# WHAT YOU NEED TO DO
Can you find the lines of the listing that include "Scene" and copy every one?
- - -
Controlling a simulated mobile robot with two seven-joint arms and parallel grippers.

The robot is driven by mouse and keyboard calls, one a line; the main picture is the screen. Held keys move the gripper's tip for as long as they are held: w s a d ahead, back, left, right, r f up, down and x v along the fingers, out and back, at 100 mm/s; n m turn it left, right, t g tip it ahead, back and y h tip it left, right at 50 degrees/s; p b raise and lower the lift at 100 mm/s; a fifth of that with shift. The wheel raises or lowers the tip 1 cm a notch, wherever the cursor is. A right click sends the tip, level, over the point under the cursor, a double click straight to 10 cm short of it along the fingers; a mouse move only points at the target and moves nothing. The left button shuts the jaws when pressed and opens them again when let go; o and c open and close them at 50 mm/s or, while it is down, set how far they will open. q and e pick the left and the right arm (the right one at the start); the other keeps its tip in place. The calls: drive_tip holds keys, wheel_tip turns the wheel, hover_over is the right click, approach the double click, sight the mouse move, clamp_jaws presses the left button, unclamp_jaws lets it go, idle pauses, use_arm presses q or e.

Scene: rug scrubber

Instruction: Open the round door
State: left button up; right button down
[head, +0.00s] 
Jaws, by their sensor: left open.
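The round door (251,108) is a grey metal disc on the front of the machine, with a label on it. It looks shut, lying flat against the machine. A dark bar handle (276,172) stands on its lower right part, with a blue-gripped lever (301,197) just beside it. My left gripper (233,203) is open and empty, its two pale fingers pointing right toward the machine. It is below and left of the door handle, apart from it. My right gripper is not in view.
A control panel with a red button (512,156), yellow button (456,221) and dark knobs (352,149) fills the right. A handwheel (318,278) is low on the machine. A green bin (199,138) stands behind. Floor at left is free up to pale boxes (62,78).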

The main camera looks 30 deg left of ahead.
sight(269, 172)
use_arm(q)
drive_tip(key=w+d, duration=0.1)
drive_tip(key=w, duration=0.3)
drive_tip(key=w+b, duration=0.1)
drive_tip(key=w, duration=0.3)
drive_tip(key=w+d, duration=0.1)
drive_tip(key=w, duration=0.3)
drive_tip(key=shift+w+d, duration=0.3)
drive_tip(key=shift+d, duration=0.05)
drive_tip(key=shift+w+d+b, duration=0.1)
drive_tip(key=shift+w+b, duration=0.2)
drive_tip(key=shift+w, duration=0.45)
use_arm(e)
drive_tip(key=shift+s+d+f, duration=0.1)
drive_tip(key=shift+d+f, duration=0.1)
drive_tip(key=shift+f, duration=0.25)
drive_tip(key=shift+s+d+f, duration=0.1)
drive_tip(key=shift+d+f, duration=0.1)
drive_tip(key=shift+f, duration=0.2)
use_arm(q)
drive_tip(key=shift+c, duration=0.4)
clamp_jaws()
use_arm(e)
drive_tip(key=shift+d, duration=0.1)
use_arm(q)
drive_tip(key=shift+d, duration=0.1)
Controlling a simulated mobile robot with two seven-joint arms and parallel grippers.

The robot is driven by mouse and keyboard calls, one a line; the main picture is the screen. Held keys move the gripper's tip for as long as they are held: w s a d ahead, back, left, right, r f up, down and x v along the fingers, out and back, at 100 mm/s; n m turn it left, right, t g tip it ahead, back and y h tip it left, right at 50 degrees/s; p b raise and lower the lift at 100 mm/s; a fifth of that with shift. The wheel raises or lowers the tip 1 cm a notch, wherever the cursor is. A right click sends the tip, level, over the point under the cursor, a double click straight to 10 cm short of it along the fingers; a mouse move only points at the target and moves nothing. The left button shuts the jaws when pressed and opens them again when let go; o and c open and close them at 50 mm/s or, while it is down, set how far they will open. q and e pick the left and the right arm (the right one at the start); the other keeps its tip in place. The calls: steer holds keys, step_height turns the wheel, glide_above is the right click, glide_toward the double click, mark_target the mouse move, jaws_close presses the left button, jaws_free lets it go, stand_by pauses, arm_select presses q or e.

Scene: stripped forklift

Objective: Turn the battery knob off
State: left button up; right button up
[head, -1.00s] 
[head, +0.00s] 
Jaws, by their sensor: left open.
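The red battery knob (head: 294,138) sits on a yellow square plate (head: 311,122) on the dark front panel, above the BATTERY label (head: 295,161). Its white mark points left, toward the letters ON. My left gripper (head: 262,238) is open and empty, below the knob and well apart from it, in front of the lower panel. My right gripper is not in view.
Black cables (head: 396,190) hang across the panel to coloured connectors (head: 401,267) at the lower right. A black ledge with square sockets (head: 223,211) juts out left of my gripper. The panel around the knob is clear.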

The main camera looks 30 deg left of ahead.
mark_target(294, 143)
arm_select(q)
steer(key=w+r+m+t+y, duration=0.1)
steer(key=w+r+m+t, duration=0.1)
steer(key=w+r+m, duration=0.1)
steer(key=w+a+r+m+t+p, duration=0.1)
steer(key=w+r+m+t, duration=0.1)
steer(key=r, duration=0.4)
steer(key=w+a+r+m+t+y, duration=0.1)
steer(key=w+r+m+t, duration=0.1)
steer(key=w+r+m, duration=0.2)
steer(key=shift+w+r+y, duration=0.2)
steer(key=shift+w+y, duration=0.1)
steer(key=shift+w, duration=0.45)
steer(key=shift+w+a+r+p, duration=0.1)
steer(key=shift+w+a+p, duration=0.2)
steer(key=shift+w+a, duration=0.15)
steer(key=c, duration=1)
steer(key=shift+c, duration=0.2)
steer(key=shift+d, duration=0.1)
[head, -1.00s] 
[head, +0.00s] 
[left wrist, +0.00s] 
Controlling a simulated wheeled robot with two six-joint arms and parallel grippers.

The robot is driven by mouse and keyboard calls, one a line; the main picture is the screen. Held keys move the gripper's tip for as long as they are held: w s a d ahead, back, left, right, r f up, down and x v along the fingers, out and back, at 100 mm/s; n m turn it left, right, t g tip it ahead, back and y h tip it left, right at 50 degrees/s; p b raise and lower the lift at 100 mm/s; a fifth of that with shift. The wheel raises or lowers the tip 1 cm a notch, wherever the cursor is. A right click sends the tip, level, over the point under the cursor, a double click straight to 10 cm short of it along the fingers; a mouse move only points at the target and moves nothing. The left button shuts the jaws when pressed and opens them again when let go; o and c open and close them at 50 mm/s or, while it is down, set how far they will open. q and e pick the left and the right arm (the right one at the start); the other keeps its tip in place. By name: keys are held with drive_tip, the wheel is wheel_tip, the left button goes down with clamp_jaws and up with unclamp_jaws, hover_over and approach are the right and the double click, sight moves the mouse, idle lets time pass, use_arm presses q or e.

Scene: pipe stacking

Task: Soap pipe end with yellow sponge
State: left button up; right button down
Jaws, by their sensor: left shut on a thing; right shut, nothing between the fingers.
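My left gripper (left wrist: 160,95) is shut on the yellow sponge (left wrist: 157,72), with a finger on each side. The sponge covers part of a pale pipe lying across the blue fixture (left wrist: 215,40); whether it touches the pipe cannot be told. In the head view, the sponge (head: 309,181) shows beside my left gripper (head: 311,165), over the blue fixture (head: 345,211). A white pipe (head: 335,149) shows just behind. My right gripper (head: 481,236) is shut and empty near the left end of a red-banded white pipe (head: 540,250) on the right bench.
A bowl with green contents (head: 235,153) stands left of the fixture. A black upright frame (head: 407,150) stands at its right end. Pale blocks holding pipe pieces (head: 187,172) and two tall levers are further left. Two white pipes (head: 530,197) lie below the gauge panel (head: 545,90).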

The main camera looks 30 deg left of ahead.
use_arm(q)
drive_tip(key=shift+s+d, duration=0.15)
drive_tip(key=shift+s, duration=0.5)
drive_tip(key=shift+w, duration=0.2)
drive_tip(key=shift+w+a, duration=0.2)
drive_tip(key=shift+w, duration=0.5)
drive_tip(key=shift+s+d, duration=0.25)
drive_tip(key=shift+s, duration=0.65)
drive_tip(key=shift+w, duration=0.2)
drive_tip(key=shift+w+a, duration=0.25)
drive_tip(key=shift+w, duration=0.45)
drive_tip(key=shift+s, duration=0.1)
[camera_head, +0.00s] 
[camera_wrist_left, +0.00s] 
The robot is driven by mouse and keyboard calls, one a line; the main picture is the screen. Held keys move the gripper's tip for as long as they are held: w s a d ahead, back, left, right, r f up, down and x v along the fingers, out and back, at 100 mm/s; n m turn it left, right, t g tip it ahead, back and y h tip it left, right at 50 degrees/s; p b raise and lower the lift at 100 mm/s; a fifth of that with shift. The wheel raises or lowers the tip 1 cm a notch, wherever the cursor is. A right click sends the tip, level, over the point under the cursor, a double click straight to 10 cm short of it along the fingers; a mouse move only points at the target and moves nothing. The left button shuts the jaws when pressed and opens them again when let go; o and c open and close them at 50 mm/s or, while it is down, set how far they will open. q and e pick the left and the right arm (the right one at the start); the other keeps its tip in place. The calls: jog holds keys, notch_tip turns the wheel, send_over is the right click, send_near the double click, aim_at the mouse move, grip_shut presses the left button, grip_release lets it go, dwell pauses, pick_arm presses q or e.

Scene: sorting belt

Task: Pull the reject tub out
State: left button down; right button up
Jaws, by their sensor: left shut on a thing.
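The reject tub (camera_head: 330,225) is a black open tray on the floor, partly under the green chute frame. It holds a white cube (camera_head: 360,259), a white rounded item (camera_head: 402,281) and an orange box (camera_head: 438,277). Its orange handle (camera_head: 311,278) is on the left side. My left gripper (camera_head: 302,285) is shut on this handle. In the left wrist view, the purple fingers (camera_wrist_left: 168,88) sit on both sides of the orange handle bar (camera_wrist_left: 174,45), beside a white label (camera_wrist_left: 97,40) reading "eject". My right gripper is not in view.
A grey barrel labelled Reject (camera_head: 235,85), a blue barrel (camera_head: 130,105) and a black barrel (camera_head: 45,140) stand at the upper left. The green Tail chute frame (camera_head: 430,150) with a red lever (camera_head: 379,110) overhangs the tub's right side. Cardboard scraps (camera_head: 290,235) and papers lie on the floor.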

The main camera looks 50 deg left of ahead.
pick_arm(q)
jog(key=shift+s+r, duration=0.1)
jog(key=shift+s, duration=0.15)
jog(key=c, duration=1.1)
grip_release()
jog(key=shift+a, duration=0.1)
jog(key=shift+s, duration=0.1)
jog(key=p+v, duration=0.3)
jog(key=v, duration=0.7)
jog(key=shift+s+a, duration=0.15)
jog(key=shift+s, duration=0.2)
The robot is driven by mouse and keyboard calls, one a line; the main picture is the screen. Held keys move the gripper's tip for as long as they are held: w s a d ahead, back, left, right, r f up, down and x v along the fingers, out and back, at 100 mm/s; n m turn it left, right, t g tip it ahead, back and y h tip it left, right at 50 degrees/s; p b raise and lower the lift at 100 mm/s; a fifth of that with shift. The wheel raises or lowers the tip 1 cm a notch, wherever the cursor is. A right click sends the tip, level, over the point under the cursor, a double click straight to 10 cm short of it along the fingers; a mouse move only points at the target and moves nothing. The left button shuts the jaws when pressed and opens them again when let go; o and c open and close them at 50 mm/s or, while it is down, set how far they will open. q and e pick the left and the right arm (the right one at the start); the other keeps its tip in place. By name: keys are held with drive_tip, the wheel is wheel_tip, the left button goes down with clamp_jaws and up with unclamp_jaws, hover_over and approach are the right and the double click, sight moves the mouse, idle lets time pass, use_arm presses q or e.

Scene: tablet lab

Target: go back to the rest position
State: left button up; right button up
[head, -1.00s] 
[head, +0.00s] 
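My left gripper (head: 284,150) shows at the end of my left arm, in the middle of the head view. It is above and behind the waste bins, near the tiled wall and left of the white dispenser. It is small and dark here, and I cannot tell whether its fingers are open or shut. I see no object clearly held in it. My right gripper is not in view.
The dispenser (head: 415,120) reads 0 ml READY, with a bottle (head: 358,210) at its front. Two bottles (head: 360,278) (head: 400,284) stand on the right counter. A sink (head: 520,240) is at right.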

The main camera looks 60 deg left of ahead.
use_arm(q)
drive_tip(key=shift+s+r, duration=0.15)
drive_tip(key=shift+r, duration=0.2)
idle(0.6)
- - -
# ANSWER TO THE TASK
Scene: rug scrubber
Scene: stripped forklift
Scene: pipe stacking
Scene: sorting belt
Scene: tablet lab

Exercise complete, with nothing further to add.